You can see a list of OASIS hosted blast databases here

http://xd-login.opensciencegrid.org/scratch/iugalaxy/blastdb/dblist.json

Anyone can use these databases. GOC periodically updates the content of the DB from the NCBI website. You can also provide your own database to run your job (contact [email protected] for more info).

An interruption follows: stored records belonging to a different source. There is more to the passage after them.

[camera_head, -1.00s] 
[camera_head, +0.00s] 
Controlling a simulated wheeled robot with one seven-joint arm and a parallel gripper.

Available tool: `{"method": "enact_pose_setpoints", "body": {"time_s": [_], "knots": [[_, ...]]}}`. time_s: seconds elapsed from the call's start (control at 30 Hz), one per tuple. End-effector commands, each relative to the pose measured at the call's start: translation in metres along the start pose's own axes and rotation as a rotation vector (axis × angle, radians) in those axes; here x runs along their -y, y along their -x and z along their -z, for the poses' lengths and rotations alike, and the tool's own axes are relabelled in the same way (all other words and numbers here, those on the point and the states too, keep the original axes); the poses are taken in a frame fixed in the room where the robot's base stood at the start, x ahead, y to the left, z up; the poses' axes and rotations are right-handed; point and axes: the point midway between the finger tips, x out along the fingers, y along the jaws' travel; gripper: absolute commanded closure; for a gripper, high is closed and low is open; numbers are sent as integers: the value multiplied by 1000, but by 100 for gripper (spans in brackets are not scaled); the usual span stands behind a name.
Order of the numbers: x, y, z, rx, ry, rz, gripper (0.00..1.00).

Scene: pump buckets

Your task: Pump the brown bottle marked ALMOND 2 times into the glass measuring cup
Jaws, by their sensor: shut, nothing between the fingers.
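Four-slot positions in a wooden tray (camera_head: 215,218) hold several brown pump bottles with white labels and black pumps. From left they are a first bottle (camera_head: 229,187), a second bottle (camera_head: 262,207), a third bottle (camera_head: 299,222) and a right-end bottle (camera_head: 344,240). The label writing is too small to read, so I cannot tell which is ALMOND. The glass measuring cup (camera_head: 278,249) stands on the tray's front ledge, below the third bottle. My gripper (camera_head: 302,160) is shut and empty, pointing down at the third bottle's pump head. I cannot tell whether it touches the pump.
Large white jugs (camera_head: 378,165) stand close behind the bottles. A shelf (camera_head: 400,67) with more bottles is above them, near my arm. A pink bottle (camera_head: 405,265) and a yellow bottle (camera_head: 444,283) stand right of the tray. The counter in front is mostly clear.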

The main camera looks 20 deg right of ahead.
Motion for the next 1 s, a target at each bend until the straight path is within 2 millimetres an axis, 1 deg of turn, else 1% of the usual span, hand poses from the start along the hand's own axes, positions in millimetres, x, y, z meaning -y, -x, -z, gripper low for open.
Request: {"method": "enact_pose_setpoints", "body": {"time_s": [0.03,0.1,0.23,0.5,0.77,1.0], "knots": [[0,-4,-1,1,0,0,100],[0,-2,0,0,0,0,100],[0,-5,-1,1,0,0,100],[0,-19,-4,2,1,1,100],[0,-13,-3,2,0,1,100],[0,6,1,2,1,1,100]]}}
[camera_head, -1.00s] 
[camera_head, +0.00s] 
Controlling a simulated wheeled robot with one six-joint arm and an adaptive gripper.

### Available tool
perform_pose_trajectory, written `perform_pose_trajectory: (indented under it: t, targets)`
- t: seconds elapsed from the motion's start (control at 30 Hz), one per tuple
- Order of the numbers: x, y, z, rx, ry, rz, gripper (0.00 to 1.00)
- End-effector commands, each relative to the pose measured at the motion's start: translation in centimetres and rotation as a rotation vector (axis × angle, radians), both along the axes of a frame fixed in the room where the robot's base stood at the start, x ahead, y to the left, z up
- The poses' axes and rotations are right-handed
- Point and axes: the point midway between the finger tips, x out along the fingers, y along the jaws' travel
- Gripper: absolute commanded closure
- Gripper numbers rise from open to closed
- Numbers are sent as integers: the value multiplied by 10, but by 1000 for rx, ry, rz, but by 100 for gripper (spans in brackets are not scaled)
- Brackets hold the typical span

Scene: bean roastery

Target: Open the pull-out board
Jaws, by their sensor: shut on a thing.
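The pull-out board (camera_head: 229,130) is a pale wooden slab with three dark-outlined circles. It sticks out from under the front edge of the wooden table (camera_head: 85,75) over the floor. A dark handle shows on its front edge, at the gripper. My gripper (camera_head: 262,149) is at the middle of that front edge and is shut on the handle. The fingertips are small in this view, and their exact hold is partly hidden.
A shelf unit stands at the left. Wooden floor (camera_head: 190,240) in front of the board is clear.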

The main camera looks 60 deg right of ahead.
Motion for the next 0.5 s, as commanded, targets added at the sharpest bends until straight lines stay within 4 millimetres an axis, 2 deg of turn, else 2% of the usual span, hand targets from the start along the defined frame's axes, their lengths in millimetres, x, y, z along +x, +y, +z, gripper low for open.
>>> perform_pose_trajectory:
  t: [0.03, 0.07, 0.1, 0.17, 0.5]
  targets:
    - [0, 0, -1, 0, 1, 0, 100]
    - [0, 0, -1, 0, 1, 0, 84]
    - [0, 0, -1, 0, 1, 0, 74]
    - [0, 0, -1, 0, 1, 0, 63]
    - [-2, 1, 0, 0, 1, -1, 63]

If you want to provide your own database, you can do so, but you need to make it available via some webserver (or any CDN) where each job can download the database part from. Most submit host (xd-login, osg-connect, etc... ) provides you some mechanism to publish your input database for you. Please contact your submit host administrator.

Updating Blast DB on OASIS

OSG Operations group normally update the OASIS DB. Here is the instruction on how to update the OASIS DB for operations staff.

  1. Become an OSG VO OASIS Manager (https://oim.grid.iu.edu/oim/vo?id=30)
  2. gsissh to oasis-login as OSG user.

voms-proxy-init -voms osg gsissh [email protected]

  1. Navigate to IU-GALAXY/blastdb directory

cd /home/ouser.osg/cvmfs/projects/IU-GALAXY/blastdb

  1. Run download script.

./download_all.sh This will start downloading various blast DB from various places under directory named after today's date. The entire download process may take up to an hour.

  1. Validate & update dblist.json Make sure all download was successful (blast DB contained in each new directories), and update dblist.json (edit it via vim / emacs, etc..) - normally just update the dates on each DB types.

  2. Publish oasis

osg-oasis-update Update process make take a while, and it will take another day or so until most OSG sites will have the updated OASIS content.

  1. Submit test job

Once the new content propagates to most OSG sites, submit a test blast job using the new DB.

Updating Blast DB on irods

osg-blast can run on irods hosted DB as well as OASIS. Use of irods is experimental, so please contact [email protected] if you need the irods DB updated.